老後のこと
日本は、平成19年以降、統計上の超高齢社会となり、少子化とも重なって、従来のように高齢者が子や孫に支援してもらいながら老後の暮らしを送ることが難しくなっているのが実情です。
行政サービスとしては、平成12年から介護保険制度が施行されましたが、これは高齢者の自立した生活を支援するための制度であって、高齢者の身体能力や判断能力を補うための制度ではありません。
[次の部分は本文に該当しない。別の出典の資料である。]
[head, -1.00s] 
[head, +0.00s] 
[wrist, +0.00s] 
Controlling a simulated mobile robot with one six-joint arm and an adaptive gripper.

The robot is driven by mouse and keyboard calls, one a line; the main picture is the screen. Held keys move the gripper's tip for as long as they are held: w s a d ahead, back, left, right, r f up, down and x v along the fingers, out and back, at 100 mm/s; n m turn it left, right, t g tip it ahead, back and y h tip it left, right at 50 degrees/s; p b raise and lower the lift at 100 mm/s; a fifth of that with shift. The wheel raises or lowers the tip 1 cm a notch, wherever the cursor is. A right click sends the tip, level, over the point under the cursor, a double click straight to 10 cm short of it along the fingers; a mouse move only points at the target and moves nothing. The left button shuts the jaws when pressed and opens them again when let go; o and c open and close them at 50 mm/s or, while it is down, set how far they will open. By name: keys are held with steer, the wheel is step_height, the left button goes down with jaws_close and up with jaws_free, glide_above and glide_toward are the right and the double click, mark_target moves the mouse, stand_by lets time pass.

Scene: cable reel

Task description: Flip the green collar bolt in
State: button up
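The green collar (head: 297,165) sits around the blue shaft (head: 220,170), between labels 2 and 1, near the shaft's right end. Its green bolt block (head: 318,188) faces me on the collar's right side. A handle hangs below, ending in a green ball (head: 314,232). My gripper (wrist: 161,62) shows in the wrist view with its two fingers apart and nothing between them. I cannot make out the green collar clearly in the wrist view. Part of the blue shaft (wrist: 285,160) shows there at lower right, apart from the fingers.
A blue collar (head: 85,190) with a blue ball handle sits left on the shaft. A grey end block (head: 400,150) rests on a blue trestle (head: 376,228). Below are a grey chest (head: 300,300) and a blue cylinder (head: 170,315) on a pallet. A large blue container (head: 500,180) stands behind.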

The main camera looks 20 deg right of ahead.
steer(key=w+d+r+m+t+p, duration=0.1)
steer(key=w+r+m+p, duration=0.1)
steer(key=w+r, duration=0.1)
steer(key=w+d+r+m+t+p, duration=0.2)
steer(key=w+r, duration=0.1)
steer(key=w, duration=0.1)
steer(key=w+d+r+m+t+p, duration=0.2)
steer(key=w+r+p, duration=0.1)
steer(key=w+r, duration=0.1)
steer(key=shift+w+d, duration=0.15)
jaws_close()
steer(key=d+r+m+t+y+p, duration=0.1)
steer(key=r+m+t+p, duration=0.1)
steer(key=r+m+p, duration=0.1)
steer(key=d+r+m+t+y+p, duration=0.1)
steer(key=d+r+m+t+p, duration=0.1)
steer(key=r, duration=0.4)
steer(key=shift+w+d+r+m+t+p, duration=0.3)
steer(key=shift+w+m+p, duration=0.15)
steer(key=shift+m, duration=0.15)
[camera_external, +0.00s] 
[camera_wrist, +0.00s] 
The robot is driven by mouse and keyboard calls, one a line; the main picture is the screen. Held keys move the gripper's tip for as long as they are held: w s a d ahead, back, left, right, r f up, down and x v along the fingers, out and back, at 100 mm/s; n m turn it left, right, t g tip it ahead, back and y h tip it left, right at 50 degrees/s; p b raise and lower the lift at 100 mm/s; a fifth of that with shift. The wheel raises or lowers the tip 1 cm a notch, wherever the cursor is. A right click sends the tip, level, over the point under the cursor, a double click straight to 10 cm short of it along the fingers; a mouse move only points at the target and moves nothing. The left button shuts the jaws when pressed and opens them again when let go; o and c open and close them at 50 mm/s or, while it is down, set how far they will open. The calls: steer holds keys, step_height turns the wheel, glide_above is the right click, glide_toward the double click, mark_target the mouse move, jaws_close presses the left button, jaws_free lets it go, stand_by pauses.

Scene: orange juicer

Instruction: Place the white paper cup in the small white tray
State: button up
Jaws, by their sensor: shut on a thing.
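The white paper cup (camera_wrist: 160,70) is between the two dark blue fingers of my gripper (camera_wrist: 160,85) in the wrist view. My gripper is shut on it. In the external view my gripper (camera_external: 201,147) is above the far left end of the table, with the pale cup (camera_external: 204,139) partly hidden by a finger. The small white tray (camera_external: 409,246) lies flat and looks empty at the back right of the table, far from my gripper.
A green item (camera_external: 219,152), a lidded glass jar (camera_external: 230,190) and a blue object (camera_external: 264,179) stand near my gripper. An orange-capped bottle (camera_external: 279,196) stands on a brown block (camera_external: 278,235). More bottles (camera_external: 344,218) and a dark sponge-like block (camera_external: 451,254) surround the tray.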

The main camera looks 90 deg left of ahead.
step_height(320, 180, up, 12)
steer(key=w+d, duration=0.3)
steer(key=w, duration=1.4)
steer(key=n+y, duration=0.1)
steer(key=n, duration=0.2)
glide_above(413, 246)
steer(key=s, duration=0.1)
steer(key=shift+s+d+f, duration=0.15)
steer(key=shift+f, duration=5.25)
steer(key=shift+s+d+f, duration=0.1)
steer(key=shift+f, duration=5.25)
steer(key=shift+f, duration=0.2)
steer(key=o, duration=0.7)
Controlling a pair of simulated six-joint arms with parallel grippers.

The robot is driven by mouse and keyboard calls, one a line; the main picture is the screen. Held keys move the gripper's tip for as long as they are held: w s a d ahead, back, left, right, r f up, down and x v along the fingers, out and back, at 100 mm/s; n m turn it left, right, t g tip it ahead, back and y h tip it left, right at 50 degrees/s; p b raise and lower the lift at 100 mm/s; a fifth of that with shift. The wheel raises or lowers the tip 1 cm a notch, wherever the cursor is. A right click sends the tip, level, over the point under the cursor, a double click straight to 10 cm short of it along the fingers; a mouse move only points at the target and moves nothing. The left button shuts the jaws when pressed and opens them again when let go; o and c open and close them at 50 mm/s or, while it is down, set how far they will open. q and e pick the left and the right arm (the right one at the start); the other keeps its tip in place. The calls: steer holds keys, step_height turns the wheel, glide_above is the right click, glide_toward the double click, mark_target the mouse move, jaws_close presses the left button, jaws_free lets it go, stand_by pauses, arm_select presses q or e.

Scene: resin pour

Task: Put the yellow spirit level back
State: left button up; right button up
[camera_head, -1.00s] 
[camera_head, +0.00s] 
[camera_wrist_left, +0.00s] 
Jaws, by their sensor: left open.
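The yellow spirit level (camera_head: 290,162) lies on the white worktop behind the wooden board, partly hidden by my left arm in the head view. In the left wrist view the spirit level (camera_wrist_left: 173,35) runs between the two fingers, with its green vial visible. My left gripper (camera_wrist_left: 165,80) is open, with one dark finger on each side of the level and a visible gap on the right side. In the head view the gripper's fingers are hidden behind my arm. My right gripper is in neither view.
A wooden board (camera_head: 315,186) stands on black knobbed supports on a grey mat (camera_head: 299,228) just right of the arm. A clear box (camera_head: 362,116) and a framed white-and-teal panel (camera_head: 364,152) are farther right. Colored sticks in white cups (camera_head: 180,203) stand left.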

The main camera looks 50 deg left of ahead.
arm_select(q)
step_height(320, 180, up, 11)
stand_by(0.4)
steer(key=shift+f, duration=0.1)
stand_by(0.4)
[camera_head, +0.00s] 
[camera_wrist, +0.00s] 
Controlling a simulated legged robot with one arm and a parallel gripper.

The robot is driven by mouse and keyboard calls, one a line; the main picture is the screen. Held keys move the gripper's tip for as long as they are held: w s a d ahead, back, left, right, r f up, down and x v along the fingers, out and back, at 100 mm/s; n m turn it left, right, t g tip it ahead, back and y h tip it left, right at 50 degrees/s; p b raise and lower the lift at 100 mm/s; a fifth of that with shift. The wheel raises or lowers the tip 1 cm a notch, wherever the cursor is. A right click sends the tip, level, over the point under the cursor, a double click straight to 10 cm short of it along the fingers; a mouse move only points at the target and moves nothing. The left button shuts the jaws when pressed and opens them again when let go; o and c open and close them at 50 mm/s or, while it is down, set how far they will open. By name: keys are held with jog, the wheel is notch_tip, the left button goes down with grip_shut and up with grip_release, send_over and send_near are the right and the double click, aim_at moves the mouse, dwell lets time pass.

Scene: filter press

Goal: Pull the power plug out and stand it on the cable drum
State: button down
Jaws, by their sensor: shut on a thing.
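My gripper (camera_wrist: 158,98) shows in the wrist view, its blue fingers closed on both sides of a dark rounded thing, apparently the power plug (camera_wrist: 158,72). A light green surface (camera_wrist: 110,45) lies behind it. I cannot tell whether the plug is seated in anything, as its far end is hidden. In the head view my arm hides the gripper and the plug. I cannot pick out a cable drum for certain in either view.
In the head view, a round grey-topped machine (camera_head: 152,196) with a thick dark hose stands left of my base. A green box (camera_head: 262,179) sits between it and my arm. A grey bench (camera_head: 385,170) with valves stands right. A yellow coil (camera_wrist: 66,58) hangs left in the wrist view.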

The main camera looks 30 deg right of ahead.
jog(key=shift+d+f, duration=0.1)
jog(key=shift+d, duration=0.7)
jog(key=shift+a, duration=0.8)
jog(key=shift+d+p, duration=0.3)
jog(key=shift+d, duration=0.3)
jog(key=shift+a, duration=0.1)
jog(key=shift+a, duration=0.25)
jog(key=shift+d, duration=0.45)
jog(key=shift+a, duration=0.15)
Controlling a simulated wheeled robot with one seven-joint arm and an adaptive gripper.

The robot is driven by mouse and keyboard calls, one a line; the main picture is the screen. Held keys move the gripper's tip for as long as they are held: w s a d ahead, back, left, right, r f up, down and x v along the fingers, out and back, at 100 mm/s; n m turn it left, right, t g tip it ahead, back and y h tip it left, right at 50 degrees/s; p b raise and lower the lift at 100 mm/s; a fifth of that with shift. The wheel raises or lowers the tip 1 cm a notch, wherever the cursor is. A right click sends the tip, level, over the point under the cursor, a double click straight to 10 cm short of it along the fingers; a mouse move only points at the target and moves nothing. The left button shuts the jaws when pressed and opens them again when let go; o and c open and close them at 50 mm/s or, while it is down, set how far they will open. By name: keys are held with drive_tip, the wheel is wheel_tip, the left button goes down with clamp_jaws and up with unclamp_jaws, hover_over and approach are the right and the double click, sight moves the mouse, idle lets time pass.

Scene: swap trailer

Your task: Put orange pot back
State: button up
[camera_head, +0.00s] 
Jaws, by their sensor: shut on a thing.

法務サービスとしては、有償ではありますが、代理人が身体能力や判断能力がおとろえてしまった本人に代わって法律行為をする、後見制度というものがあります。後見制度は、平成12年から任意後見制度が施行されたことにより、老後のライフプラン(人生設計)に総合的に対応しうるものとなりました。具体的には次のとおりです。
①本人がまだ健康である場合
- 継続的見守り契約の締結(継続的見守りが開始)
- 任意後見契約の締結(将来、本人の能力が減退した時に発効)
- 遺言書の作成(法定事項に限定)
- 死後事務委任契約の締結(費用の清算・葬儀・遺品整理など)
②本人の身体能力が減退した場合
- 財産管理等委任契約の締結(個別の事情に応じた代理)
③本人の判断能力が減退した場合
- 任意後見契約の発効(財産管理・身上監護に関する代理)
④本人の行為を制限したり、代理権を拡大する必要がある場合
- 法定後見開始の申立て(取消権・包括的代理権などが付与)
⑤本人が死亡した場合
- 遺言の執行
- 死後事務委任契約の発効
なお、後見制度は、本人の能力を補完するだけでなく、本人の意思を可能なかぎり尊重する趣旨でもあります。身近に家族や親しい隣人はいてもこうした支援を期待できないという方も、後見制度の利用を検討してみてはいかがでしょうか。